I love to read. Which is why God, in all of his wisdom, has blessed me with a son who has actually said to me, more than once, “Reading isn’t my thing.” He isn’t completely accurate in that statement - when that child has a major project due, he will skim the first two paragraphs of a Wikipedia article on the subject like a champion!

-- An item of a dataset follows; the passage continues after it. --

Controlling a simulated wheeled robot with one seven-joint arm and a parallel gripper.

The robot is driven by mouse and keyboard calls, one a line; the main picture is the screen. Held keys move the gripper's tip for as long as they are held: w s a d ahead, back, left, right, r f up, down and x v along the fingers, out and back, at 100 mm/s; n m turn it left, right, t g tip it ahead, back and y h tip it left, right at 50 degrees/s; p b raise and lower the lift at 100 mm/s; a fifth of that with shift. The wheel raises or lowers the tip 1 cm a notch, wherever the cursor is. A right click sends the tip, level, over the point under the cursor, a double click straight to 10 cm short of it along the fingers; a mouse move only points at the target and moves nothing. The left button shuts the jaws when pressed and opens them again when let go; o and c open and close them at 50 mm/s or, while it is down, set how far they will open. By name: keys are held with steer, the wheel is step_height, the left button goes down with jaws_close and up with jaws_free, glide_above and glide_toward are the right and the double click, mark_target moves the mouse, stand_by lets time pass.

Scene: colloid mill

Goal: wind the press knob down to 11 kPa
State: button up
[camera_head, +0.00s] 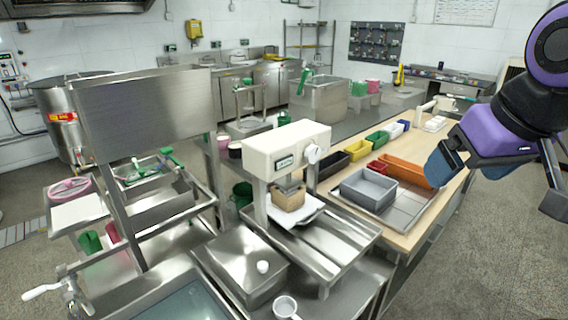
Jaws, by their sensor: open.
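The cream press (285,145) stands on a steel stand near the middle of the picture. A pale round knob (313,153) sits on the right end of its head. A small green-framed display (286,162) is on its front; its reading is too small to make out. A brown block (288,198) is under the press head, above a white plate (303,212). My gripper (499,190) is at the right edge, open and empty, well right of the knob and apart from it. Its fingers are spread over the floor side of the wooden bench.
The wooden bench (405,238) holds a grey bin (368,190), an orange tray (404,171) and several small coloured bins. A steel box (240,262) with a white lid knob stands in front of the press. A large steel panel (148,115) rises at left. The floor at right is clear.

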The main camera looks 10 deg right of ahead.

But anyway, there’s only so much promising of a world of riches contained within the covers of a book that I can make to the kid. There are only so many reminders that I can give him that his middle name was very close to being Vonnegut. There are only so many times I can sing the Reading Rainbow theme as I force him to sit on a couch, TV-and-cell-phone-less for a half hour and read something. So really, you guys are my last hope. I’m hoping that some of you still read, and that some of you are looking for some good books to read over the summer. Also, I am totally exploiting the hole left by Oprah, by starting the Cats With Knives Book club. Here are my top five reads of all time*:

5. Deadeye Dick by Kurt Vonnegut Jr. – Although Slaughterhouse Five is Vonnegut’s most influential work, I think this one is his most pointed, most thoughtful, blackest, and most human. If you have a hard time getting into Vonnegut because of the science-fictiony aspect of it, please plow through. The themes are timeless and relevant, and Vonnegut was funny and sad and amazing.

4. The Remains of the Day by Kazuo Ishiguro – I know, there was a movie about this, starring any manner of Oscar-winning actors. The movie is excellent. The book will astound you. Superficially, it is about the inner workings of a house full of upper-echelon servants, but ultimately, it is about an exquisite balance of love, duty, and regret. Each word in this novel is a work of art.

3. Gone with the Wind by Margaret Mitchell – I can’t believe this is only number three on my list, because I have read it more than any other book in my library. If you think GWTW is the work of an apologist southern, romanticizing the world of slavery, you could not be more wrong. At the end of the day, this book says that war is hell, and surviving war is hell, too. The characters in this book are magnificently rendered, and Scarlett O’Hara is possibly the most fascinating, complex, frustrating, inspiring, relatable woman in all of fiction. And, by the way, guys dig this book, too, no matter what they tell you in person.

2. The Risk Pool by Richard Russo – I recommend this book to more people than any other, and people rarely take me up on it right away, but then when they finally do, they are so sad that they didn’t get to it earlier. And they’re a little sad that it’s over and they can’t experience again. In essence, this is a novel about the ties that bind us, the myriad of concealed, destructive, insane ways that we try to love each other, and the ceaseless march of time. This is a beautiful, beautiful (and funny) novel.

1. Cannery Row by John Steinbeck – You know how people say that, when you get a really good oyster, you can taste the ocean? In Steinbeck’s novels, you can taste Monterey, California, before all the fancy California people moved in. Steinbeck’s writing, always so elegantly unadorned, focuses its strength, like magic, on one run-down neighborhood, over a period of days. It opens like this: “Cannery Row in Monterey in California is a poem, a stink, a grating noise, a quality of light, a tone, a habit, a nostalgia, a dream.” The characters in this novel are so flawed, and real, and so memorable, you’ll find yourself wondering, years after you read this book, whatever happened to them.

There you have it, the top five. Just barely missing the cut: Let the Great World Spin, The Shipping News, The Good Thief, Cold Mountain, A Fine Balance, Pride and Prejudice and Watership Down. Happy reading!

* “All time” = since 1936. Screw you, William Shakespeare!

1 Comments:

At June 5, 2011 at 9:01 AM , Blogger liz said...

Yo jeanne-sweet list, well put! Can't believe no one had anything to say about this one! It's about books-BOOKS,BOOKS! Everyone has opinions about books! Ps, Mom must not know how to post to a blog.